The ageing of countries can impact variables like inflation though India may be an outlier with our low labour participation

Photo: APPremium
Photo: AP

The rise of China after 1990 led to two profound effects on the world economy—the global price of labour was driven down while global commodity prices went up. The former has been a deflationary impulse while the latter has been an inflationary one, though the former overpowered the latter in advanced countries whose commodity intensity has come down because of a shift to services.

There are now signs that China is slowing down as well as ageing. The latest population estimates released by the United Nations earlier this month suggest that there will be 120 million fewer Chinese citizens in 2050. And more importantly in terms of the economic impact, the Chinese labour force will shrink by 220 million by then because of ageing.
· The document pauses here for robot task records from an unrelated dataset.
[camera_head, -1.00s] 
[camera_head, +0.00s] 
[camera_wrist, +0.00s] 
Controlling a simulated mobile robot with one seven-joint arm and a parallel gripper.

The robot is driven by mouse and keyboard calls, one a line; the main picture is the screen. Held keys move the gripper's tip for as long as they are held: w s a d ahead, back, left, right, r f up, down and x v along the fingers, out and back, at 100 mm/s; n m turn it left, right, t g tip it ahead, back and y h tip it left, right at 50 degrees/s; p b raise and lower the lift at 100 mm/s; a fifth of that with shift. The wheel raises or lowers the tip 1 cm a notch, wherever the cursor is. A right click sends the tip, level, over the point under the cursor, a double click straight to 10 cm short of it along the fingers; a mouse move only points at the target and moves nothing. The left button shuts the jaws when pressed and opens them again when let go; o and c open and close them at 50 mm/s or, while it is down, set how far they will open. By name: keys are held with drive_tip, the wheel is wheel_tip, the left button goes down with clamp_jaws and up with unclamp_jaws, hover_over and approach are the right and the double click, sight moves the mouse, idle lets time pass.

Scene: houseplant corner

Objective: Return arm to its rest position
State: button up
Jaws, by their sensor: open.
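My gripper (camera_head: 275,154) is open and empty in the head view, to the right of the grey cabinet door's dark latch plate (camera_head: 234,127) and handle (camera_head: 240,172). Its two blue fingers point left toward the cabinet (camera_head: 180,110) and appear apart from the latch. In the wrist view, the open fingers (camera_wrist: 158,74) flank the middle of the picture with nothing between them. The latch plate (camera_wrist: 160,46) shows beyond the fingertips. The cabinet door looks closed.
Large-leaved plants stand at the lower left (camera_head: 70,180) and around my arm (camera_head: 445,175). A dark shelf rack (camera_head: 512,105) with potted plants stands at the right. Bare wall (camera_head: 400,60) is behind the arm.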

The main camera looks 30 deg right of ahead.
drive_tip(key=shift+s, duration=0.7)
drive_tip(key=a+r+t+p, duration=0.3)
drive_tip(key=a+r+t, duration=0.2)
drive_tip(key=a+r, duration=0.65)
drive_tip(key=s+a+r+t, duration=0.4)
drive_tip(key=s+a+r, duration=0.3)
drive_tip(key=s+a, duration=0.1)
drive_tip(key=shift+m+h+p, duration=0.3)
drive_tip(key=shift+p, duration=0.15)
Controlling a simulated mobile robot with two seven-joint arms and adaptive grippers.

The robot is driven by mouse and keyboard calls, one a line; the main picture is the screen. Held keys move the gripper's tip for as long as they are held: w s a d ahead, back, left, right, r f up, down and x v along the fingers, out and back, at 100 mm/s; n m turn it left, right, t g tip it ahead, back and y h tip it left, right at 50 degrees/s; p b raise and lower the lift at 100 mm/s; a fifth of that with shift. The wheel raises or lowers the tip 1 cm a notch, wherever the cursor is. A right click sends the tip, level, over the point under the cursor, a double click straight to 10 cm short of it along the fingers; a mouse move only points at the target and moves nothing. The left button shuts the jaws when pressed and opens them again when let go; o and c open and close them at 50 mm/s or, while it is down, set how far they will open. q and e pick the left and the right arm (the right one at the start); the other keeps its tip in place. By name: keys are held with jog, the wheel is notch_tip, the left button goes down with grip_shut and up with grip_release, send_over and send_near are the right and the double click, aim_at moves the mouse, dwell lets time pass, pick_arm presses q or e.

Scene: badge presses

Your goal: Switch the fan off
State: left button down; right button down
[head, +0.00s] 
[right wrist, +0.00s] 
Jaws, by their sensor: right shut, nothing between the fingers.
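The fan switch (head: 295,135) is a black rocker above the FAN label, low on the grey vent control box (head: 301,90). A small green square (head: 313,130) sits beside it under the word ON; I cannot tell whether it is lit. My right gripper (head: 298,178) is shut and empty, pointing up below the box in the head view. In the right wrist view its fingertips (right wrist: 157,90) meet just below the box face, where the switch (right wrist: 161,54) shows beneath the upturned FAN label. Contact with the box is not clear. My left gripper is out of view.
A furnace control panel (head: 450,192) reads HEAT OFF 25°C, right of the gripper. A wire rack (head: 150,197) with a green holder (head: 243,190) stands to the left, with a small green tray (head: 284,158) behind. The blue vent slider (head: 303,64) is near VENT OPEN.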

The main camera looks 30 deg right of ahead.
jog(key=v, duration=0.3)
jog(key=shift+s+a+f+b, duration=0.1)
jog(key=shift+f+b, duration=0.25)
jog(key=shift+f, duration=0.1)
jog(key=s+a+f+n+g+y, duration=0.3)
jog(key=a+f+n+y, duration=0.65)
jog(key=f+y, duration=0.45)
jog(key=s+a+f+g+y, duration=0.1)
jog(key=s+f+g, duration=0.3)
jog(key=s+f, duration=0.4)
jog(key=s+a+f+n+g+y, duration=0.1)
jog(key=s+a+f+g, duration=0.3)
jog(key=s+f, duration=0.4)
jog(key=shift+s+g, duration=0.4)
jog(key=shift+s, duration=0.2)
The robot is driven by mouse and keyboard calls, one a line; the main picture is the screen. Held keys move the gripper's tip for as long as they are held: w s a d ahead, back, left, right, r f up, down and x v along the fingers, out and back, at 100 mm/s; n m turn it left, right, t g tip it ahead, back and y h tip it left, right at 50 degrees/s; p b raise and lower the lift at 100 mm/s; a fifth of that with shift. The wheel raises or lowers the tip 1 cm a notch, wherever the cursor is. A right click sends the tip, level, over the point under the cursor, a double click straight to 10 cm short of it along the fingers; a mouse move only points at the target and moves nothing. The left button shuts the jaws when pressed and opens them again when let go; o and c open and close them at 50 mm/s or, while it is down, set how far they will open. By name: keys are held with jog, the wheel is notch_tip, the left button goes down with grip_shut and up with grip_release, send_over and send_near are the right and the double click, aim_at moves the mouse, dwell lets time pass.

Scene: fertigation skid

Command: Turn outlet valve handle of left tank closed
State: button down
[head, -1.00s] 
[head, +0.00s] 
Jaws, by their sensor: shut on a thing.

Many have earlier written about the “Japanification" of the world, as countries with rapidly ageing populations deal with economic stagnation, deflation and a growing pile of public debt. What has happened in Japan is just an advance warning. Other countries will follow.

Some economists have also argued that the politics of young versus ageing societies is different. In the former, young workers prioritize jobs over inflation. In the latter, retirees want the government to protect the value of their savings through low inflation; job creation is not a hot- button political issue. So the underlying politics in ageing societies will drive governments to prioritize low inflation over high job creation.

But is there another possibility?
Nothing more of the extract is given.